Beyond Gasoline: Congress Targets Iran’s Access to Critical Energy Know-How

Mark Dubowitz is executive director of the Foundation for Defense of Democracies and heads its Iran Energy Project. It appears that the US Congress has finally gotten serious about the Iranian nuclear weapons program. Possibly Obama will sign the new bill (?) And possibly the EU will help rather than obstruct (?)

This past week, 507 members of the United States Congress passed the toughest Iran sanctions legislation in history, with only eight members opposing. The bill, which President Obama is expected to sign this week is likely to create serious heartburn for Iranian leaders.

The Comprehensive Iran Sanctions Accountability and Divestment Act, which has now cleared both houses of Congress, lives up to its name.

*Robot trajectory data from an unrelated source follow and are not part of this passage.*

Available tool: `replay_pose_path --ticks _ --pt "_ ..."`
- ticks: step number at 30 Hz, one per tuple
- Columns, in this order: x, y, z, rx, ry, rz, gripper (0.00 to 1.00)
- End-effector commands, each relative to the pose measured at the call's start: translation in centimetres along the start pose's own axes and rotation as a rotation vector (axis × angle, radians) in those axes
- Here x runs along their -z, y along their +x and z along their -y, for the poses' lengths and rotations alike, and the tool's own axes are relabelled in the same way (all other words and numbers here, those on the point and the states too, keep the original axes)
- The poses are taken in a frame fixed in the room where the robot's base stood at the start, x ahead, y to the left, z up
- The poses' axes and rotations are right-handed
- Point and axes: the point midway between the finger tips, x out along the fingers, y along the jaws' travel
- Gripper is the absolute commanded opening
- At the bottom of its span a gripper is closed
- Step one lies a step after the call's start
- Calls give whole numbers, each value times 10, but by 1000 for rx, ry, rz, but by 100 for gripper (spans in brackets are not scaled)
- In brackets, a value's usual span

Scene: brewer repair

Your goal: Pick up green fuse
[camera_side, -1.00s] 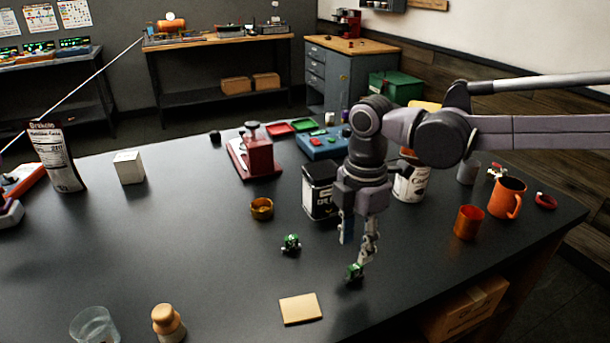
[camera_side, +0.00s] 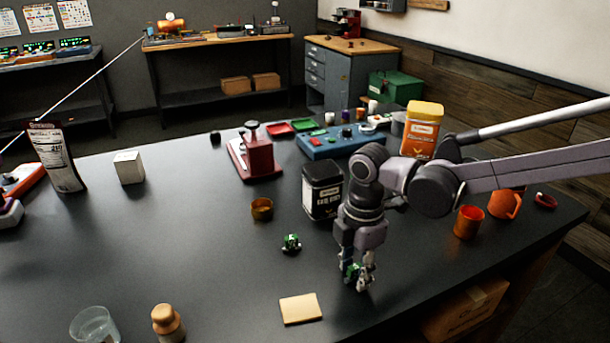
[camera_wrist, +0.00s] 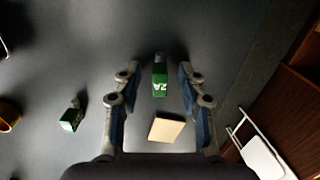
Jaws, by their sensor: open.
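A green fuse (camera_wrist: 160,82) with white lettering and metal ends is between the fingers of my gripper (camera_wrist: 159,68) in the wrist view. The fingers are apart, with a gap on both sides of the fuse. In the side view my gripper (camera_side: 357,280) is low at the table, and this fuse (camera_side: 351,271) is partly hidden by the fingers. A second green fuse (camera_side: 291,243) lies on the table to the left of my gripper. It also shows at left in the wrist view (camera_wrist: 70,121).
A flat tan square (camera_side: 300,309) lies in front of my gripper to the left. A black tin (camera_side: 321,190) stands behind it, and a small brass cup (camera_side: 262,209) to the left. An orange cup (camera_side: 468,222) is at right. The table's middle left is clear.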

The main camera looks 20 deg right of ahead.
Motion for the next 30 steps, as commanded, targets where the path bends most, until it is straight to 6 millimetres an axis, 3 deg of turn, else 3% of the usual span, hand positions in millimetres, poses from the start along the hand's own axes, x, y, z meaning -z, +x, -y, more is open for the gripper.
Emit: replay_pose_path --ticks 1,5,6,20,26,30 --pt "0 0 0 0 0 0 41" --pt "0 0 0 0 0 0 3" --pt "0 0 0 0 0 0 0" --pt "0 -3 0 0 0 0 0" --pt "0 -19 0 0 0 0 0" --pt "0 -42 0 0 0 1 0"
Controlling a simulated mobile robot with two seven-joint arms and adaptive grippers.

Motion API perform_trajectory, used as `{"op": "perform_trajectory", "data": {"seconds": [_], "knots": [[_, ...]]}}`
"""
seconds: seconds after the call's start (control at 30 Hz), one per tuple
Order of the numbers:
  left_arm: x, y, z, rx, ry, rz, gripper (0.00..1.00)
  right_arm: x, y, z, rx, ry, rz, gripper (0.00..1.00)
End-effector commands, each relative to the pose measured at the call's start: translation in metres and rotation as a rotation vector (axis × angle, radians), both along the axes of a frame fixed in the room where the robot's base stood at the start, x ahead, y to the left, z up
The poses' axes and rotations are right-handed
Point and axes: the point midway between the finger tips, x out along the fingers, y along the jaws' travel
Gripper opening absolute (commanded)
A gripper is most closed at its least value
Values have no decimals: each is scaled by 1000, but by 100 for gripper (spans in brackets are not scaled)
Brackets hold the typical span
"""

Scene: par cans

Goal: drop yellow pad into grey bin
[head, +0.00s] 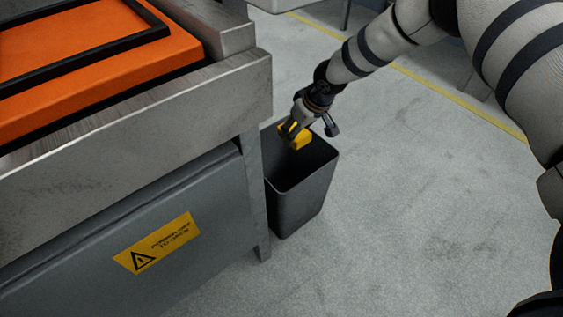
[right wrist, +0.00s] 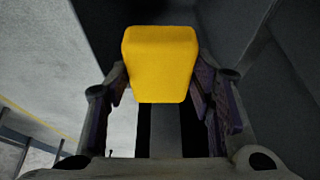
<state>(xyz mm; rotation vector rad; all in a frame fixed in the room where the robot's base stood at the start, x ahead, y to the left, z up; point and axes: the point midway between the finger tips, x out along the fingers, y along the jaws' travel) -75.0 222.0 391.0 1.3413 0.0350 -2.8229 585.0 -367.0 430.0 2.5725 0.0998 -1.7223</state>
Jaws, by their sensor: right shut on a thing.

It is an exhaustive sanctions bill that targets the Iranian energy and financial sectors. Most of the legislation’s provisions were telegraphed in advance when the core of the bill, then known as the Iran Refined Petroleum Sanctions Act, initially passed the House and Senate in December and January. Representatives added more provisions during the conference committee, including sanctions on Iranian officials involved in serious human rights abuses, and tough measures against international financial institutions that do business with designated Iranian banks and front companies run by Iran’s Islamic Revolutionary Guard Corps.

While the original bills focused only on choking off Iran’s access to refined petroleum, two tweaks that occurred in committee have the potential to inflict even greater pain on the regime’s entire energy business — beyond gasoline.